Challenge 2: Wireframing

Adriana Fischer
3 min readJan 2, 2021


App: Zara Home

For the second Ironhack Challenge I have chosen the Zara Home App and in there the Check-out process, for which I had to create a wireframe and an interactive prototype that simulates the User flow.

Zara Home is a retail store, which produces decorations and accessories for interior decoration. I have chosen their App, because I use it quite often and I am familiar with it. In addition, given the fact that the Check-Out process is very important for the User Experience and the business success of the company, I have decided to create the wireframe for this process. The tool that I have used to create the wireframe is Figma, as this is the tool that we are going to use in the Bootcamp.

For my prototype I have wireframed seven screens for the “happy paths”. There are many more screens for optional edits during the process, but I’ve tried to reduce the flow to the essential minimal steps, which has created a quite linear flow from left to right when clicking the buttons.

Wireframe: linear flow from left to right

Screen 1: The journey starts on the product detail page, i.e. after the user has chosen the desired item. On this screen, there is a very prominent floating ´Buy now´ button. When clicking on this button, a modal will appear.

Screen 2: This is the same screen as on screen 1, but with the modal that asks the customer the quantity of items she/he wants to buy. From this modal, the user can increase or decrease the quantity. After setting the right quantity, the user can click again on “Buy now”.
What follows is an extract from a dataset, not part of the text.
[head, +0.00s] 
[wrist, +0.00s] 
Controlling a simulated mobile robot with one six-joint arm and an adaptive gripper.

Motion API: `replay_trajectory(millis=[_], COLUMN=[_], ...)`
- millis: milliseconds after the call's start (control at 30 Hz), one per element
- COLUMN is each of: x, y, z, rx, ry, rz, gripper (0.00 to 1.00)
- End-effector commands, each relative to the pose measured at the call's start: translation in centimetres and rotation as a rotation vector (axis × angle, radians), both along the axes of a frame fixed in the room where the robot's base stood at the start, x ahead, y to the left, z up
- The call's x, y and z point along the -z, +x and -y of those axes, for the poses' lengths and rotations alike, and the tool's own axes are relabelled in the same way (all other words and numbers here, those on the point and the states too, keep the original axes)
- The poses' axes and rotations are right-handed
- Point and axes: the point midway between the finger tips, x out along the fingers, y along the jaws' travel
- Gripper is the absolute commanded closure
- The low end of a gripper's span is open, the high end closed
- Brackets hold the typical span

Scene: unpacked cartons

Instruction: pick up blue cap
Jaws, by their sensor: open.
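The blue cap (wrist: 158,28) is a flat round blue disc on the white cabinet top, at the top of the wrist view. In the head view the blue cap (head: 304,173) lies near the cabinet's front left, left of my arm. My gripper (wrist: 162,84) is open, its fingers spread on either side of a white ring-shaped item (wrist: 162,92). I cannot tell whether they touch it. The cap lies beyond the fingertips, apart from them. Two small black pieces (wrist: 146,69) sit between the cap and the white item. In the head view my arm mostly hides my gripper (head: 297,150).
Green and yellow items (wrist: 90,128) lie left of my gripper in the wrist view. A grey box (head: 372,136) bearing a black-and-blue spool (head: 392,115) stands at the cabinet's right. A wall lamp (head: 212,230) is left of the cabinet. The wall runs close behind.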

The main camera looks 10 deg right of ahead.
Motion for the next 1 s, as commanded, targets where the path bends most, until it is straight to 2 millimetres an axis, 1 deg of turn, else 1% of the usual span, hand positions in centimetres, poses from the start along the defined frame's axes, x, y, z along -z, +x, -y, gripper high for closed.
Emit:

Screen 3: On this screen the next modal is shown. A success message that indicated that the item has been successfully added to the shopping basket. The user can either ignore the modal and continue shopping or click on a “Process Order” button to start the check-out process.

Screen 4: This screen shows the shopping basket and the user has the possibility to review all items before proceeding with the process. At this point, the user can still change quantities for items or delete items completely. Once the user is happy with the shopping basket, she/he can continue with the “Process Order” button.

Screen 5: On the shipping details screen, the user can either directly chose an already stored shipment address or add a new address. In my example, I have assumed that an address was already stored and the user can just move on by selecting the existing address.

Screen 6: On the payment screen, the user can again chose between a stored credit card or add a new credit card to make the payment. In my example, I have again assumed that a credit card is already stored and the user can just click on the existing card.

Screen 7: On this final success screen, another modal appears that informs the user that the transaction was successful and provides the user with a booking code for reference purposes. This screen also marks the end of the process.

Clickable Prototype:


While doing this task analysis and wireframing, it was interesting to see that the Zara designers focused on keeping repetitive labels (“Buy Now” / “Process Order”), repetitive UX elements (modals) and also similar flows for address and payment where there was always an “easy” stored option but still the freedom to depart from the “happy path”, by adding custom option for special transaction. This approach makes it easy for the user to quickly buy items within only a few clicks, but still gives them the freedom to accommodate for needed exceptions. Through the repetition and the consistent use of elements, it makes it very simple for the user to follow the process.

The wireframing and the string focus of the happy process, has helped me to distinguish between important and less important elements on the screen. This prioritization was not always easy. but a very valuable exercise. Finally, the exercise has also helped me to become more familiar with using Figma.